When she was 30, Julian became seriously ill and was close to death herself. Around this time, she had a series of religious experiences that deepened her faith in God. She wrote an account of each vision shortly afterwards, and these writings were later published under her name in a book called Revelations of Divine Love.
Her writings are unique because they are the earliest surviving English language works publicly attributed to a woman.
People would travel to hear her speak about God’s love for them, and how God cared about the small details of their lives as well as about any large problems that they were experiencing.
Julian lived the rest of her life in this small space. She is thought to have died in her seventies, having spent many years living in permanent seclusion. However, despite living in such a small space, Julian had a huge influence. Today, many people still find spiritual comfort in reading her book.
There is a short passage in Julian’s book where she writes about a small, round thing about the size of a hazelnut, which God shows her in one of her visions. Something so small might be overlooked by some people, but Julian describes carefully studying it and experiencing a sense of God’s vastness and great love as a result. In the tiny nut-like thing, she senses God’s huge love for everyone and everything.
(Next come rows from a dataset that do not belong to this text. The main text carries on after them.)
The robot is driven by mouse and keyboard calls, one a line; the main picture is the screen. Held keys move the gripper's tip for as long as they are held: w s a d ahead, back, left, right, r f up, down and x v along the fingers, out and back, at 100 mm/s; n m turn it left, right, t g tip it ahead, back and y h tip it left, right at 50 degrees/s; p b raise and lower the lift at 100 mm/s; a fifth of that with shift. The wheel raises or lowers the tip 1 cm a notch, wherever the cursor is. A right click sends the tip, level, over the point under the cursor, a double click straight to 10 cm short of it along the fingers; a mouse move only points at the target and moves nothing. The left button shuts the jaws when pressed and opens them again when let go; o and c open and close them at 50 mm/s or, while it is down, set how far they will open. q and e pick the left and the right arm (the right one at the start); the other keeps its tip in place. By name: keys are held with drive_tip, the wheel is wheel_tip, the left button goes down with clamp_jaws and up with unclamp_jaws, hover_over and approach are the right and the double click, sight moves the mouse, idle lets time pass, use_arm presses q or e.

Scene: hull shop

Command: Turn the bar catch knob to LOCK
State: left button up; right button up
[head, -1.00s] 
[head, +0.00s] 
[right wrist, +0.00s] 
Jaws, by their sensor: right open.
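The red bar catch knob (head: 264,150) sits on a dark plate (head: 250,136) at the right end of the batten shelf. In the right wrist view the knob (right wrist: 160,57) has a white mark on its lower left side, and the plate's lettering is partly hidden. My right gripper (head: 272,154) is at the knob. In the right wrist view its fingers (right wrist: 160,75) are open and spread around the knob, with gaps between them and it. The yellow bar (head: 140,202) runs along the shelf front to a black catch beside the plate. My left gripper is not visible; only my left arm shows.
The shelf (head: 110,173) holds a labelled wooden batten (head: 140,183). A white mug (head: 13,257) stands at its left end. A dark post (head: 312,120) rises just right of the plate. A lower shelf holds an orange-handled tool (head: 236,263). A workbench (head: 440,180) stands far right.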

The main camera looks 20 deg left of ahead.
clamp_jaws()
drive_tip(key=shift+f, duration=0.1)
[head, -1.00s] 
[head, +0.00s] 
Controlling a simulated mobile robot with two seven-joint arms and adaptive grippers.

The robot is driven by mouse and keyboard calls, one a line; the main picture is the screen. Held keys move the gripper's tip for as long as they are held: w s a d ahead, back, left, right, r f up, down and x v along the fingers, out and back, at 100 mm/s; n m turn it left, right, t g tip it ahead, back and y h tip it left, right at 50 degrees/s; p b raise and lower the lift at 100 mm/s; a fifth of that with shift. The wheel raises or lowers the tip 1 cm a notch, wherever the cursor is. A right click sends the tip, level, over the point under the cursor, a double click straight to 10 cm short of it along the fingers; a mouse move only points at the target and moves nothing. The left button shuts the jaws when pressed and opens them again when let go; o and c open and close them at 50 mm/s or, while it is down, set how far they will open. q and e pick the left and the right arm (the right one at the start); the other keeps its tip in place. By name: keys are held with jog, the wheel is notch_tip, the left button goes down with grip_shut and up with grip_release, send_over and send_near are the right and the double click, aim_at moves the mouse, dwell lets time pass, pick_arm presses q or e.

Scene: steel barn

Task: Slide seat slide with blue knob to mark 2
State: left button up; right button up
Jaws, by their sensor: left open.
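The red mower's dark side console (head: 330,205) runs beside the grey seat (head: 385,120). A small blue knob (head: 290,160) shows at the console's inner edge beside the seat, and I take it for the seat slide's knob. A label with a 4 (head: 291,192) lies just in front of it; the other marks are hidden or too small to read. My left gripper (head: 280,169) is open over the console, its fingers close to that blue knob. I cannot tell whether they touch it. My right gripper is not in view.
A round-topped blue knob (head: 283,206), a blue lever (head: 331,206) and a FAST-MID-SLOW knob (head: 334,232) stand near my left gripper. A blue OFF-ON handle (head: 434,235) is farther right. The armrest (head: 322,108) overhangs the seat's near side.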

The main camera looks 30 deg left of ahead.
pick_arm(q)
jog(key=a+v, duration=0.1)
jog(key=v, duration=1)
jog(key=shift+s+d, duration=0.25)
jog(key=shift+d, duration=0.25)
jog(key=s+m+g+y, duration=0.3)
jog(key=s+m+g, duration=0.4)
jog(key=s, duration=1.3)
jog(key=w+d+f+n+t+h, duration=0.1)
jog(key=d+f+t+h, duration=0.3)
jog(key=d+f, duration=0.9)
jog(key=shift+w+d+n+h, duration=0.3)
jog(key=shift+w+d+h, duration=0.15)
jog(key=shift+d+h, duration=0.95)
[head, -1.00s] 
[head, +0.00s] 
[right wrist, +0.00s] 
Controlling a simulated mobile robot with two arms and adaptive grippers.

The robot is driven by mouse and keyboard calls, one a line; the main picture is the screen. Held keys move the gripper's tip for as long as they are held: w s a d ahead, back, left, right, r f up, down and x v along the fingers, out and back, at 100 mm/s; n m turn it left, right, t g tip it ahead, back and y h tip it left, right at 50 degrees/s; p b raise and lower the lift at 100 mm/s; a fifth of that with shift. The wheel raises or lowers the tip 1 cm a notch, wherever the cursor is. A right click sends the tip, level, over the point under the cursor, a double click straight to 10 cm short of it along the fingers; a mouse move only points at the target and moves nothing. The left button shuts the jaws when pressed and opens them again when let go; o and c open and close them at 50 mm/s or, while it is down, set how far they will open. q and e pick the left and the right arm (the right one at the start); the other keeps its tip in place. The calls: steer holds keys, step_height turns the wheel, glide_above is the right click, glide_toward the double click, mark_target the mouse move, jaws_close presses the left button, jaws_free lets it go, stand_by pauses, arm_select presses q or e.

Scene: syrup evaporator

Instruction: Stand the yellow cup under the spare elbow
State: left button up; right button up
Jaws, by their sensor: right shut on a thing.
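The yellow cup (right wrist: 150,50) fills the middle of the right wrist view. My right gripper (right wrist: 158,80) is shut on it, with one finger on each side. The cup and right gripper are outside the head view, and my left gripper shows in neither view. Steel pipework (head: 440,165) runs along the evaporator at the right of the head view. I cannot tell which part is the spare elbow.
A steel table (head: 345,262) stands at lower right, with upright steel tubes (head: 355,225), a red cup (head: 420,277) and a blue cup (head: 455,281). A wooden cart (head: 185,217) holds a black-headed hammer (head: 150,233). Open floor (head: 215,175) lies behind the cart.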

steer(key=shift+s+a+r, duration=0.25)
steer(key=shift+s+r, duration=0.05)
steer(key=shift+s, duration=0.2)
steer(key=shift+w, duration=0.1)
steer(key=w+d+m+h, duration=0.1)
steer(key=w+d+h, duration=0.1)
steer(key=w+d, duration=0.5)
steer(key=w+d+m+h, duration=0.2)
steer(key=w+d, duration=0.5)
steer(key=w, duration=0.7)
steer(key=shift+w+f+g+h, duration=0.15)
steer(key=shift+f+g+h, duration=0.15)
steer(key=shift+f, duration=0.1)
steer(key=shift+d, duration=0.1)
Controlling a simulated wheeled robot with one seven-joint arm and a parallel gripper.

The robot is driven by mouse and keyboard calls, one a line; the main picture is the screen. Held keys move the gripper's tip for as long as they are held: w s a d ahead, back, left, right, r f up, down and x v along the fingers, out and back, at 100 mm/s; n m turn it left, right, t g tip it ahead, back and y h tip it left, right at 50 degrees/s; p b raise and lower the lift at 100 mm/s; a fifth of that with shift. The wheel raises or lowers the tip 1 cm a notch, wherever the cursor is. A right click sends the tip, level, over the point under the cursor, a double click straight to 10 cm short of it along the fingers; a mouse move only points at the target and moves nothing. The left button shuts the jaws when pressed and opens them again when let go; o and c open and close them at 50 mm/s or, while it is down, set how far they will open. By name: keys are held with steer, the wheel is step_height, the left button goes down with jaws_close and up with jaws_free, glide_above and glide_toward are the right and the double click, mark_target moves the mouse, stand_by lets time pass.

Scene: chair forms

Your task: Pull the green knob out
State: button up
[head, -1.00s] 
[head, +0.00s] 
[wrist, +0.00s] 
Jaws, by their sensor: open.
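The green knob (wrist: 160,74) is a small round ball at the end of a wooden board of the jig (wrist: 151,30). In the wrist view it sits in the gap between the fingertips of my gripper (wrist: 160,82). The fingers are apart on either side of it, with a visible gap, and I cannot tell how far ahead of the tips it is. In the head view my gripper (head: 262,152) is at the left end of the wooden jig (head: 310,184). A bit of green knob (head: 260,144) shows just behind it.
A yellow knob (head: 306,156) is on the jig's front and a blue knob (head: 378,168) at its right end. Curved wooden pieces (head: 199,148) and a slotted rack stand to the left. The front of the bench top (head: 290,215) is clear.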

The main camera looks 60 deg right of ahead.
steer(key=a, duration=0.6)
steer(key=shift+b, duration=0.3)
Julian wrote the following: ‘A little thing, the quantity of a hazel nut, lying in the palm of my hand . . . And it was as round as any ball. I looked upon it with the eye of my understanding, and thought, ‘What may this be?’ And it was answered generally thus, ‘It is all that is made.’ I marvelled at how it might last, for I thought it might suddenly have fallen to nothing for littleness. And I was answered in my understanding: it lasts and ever shall, for God loves it.’
In other words ‘In this little thing I saw three properties. The first is that God made it. The second that God loves it. And the third, that God keeps it.’
When Julian studies the item closely, she concludes that it helps us to better understand God’s love. She shares her belief that God made the little thing as part of his creation, and that God loves the things that he has created, and cares for them.
This same message of God’s love and care for creation was something that Julian shared with people who visited her. Her approach is a lovely example of how we can find wonder in unlikely places. I invite you to find wonder this week.